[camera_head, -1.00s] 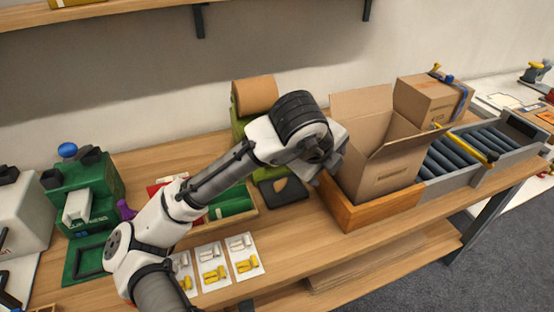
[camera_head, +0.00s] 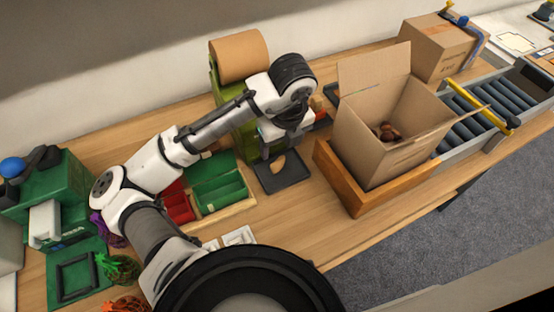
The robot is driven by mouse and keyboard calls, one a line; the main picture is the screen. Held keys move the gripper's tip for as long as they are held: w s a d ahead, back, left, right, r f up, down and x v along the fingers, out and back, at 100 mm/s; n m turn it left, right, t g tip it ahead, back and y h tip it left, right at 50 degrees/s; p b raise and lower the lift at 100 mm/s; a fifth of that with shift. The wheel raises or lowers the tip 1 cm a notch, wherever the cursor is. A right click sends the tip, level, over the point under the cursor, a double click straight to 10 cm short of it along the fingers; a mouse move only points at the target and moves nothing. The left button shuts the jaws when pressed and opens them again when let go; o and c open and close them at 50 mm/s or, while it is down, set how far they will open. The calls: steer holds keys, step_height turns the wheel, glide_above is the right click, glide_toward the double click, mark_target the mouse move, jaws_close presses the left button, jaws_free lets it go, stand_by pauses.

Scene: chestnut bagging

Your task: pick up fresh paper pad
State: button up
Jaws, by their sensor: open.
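A green paper dispenser (camera_head: 222,92) with a brown paper roll (camera_head: 240,55) stands at the back of the bench. In front of it lies a dark tray (camera_head: 292,178). A small tan patch (camera_head: 277,164) shows in the tray; it may be the paper pad, but I cannot tell for sure. My gripper (camera_head: 268,150) is open and points down over the back of the tray, beside the dispenser. Its fingertips are small and partly hidden, and I cannot tell whether they touch anything.
An open cardboard box (camera_head: 378,150) with brown chestnuts (camera_head: 388,132) inside stands in a wooden frame (camera_head: 400,190) to the right, near a roller conveyor (camera_head: 465,128). Green and red bins (camera_head: 222,186) lie left of the tray. A green machine (camera_head: 70,200) stands far left.

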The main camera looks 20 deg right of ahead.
--------------------------------------------------
● The task
Repeat the lines from the one containing "State: button up" through the end of the listing, exactly and without any other lines; both ends are included.

● Task response
State: button up
Jaws, by their sensor: open.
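A green paper dispenser (camera_head: 222,92) with a brown paper roll (camera_head: 240,55) stands at the back of the bench. In front of it lies a dark tray (camera_head: 292,178). A small tan patch (camera_head: 277,164) shows in the tray; it may be the paper pad, but I cannot tell for sure. My gripper (camera_head: 268,150) is open and points down over the back of the tray, beside the dispenser. Its fingertips are small and partly hidden, and I cannot tell whether they touch anything.
An open cardboard box (camera_head: 378,150) with brown chestnuts (camera_head: 388,132) inside stands in a wooden frame (camera_head: 400,190) to the right, near a roller conveyor (camera_head: 465,128). Green and red bins (camera_head: 222,186) lie left of the tray. A green machine (camera_head: 70,200) stands far left.

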The main camera looks 20 deg right of ahead.

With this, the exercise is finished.